Probably the relationships you work at making. My grandfather is still one of the most, if not THE most, respected people in this industry and it’s all because of the relationships he had and still has. Even if he didn’t do business with you, you still respected him because of the knowledge he gave to you.
I’ve learned so much from my grandfather, not only how to run a business, but also just how to treat people in this industry because we’re a small industry and people remember, and people talk. I can only hope that when I’m his age, people will have the same to say about me because currently all I’m doing is trying to establish as many relationships as possible in this industry. Relationships built on great terms, professional terms, and respectful terms. That’s probably the greatest takeaway I’ve learned from a myriad of things my grandfather has taught me.
Lastly, is it true Bernice Ash may have been responsible for the famous SNL “More Cowbell” skit?
Ben: Yes, it may have all started with my grandmother. Back in the 70s, she had a guy working for her in the sheet music department named Eric Bloom. He was a lead singer and one day struck up a friendship in the store with a group of guys who were in a band. These guys kept coming into the store and hanging with Eric to the point that my grandmother noticed that, one, he wasn’t really doing a great job in the store, and, two, he really liked hanging out with these guys. So, as a kind of mercy, she had to let Eric go but told him, “I’m sorry to have to fire you, but at least you’ll have more time to spend with your friends.”

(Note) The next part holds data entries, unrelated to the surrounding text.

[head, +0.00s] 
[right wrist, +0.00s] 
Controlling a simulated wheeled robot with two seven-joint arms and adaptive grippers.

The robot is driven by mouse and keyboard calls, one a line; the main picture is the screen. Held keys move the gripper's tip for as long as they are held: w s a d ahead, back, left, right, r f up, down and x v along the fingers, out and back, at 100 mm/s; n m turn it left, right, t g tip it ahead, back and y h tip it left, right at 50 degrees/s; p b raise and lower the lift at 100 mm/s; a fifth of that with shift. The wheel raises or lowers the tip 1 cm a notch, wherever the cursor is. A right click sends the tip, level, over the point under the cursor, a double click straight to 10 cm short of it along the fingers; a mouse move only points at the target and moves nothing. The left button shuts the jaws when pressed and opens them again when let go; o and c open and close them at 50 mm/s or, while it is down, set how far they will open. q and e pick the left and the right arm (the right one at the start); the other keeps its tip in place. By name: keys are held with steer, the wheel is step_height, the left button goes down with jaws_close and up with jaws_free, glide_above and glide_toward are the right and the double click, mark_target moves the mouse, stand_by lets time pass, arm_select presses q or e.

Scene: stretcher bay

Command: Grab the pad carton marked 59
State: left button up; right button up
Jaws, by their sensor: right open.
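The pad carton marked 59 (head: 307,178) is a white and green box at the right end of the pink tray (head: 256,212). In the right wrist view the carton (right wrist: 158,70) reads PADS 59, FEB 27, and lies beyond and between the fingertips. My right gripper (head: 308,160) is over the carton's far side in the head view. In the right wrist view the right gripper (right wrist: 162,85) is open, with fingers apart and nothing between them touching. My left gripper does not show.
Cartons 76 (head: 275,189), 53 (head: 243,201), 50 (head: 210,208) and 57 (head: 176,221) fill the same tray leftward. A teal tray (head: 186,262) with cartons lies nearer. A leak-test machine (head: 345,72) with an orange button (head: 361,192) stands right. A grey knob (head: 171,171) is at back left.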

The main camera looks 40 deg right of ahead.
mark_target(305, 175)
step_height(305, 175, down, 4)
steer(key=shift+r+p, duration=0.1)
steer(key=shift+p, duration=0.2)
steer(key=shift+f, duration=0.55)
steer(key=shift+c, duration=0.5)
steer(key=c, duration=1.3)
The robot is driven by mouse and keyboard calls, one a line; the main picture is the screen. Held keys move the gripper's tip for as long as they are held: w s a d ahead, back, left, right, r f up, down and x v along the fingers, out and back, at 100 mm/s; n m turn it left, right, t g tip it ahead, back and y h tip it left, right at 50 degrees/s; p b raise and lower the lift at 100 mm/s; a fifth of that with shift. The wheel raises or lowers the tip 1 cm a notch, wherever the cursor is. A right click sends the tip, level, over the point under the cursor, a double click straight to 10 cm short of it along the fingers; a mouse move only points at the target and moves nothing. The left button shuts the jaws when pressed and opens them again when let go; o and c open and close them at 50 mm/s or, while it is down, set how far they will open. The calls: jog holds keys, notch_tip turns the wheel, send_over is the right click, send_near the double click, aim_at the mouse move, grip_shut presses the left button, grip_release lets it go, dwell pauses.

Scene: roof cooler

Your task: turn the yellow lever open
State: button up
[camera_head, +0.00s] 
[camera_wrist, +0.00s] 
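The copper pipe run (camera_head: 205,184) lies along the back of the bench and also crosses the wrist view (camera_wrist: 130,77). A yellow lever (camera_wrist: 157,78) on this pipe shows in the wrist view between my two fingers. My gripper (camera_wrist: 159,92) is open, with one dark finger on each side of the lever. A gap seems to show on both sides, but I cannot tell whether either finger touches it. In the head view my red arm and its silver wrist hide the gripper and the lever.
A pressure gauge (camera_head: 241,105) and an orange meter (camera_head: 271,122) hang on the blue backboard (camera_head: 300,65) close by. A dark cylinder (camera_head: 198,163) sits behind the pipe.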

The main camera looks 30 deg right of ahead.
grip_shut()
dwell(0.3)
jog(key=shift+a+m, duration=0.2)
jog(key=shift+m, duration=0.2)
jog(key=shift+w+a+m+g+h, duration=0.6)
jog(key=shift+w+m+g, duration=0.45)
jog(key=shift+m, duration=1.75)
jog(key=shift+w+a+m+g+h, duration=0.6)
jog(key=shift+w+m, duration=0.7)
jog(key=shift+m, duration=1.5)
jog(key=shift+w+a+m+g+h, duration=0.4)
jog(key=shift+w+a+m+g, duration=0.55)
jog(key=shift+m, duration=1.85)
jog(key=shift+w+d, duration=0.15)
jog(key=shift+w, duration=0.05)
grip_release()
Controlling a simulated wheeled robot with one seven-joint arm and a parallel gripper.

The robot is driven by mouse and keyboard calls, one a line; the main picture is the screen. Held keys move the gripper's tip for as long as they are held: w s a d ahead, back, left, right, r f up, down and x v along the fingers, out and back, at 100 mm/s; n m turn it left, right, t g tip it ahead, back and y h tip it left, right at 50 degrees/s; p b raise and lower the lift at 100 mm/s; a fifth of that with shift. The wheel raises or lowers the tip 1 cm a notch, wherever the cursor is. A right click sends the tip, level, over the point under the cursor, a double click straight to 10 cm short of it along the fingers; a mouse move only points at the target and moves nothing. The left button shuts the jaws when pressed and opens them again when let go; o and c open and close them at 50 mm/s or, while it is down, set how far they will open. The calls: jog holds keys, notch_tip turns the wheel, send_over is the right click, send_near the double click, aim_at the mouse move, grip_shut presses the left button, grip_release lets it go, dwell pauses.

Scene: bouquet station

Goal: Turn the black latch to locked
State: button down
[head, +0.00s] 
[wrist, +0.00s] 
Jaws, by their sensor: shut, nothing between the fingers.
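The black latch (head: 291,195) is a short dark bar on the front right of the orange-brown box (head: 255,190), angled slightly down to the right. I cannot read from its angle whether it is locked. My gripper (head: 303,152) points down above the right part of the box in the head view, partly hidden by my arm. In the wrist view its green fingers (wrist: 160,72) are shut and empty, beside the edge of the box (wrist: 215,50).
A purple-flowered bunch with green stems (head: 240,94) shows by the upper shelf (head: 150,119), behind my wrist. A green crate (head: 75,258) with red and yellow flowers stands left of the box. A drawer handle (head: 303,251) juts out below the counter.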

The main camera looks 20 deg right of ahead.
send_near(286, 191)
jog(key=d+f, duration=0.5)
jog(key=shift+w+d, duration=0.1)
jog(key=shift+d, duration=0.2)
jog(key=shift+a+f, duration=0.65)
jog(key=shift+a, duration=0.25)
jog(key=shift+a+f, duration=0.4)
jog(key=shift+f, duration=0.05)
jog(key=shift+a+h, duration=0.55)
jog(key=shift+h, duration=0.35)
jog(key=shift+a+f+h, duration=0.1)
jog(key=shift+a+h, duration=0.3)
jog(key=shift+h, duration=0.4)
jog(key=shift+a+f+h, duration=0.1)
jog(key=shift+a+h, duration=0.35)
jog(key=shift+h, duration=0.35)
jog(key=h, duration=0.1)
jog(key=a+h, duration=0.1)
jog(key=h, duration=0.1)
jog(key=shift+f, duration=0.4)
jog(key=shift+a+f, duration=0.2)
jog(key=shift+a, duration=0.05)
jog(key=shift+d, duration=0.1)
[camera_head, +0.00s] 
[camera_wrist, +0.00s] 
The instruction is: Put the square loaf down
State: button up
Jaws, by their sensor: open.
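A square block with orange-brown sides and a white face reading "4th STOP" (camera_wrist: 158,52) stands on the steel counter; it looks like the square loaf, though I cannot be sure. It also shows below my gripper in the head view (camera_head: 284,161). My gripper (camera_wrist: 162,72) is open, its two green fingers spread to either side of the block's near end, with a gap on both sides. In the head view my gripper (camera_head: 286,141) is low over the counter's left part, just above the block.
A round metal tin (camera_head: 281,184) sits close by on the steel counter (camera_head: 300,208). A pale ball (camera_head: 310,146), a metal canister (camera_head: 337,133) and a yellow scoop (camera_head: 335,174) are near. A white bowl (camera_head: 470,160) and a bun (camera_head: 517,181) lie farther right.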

So, what happens next? Eric Bloom joins the band, they change their name to Blue Oyster Cult, and have a huge hit with “(Don’t Fear) The Reaper.” Twenty years later, the song is spoofed on SNL in the famous “More Cowbell” skit with Christopher Walken and Will Farrell, and “More Cowbell” became this wildly popular catchphrase with all kinds of memes and merchandising and stuff. Latin Percussion even sells a cowbell with “I Need More Cowbell” printed on it. So, yes, my grandmother had a hand in introducing the world to the “More Cowbell” phenomenon.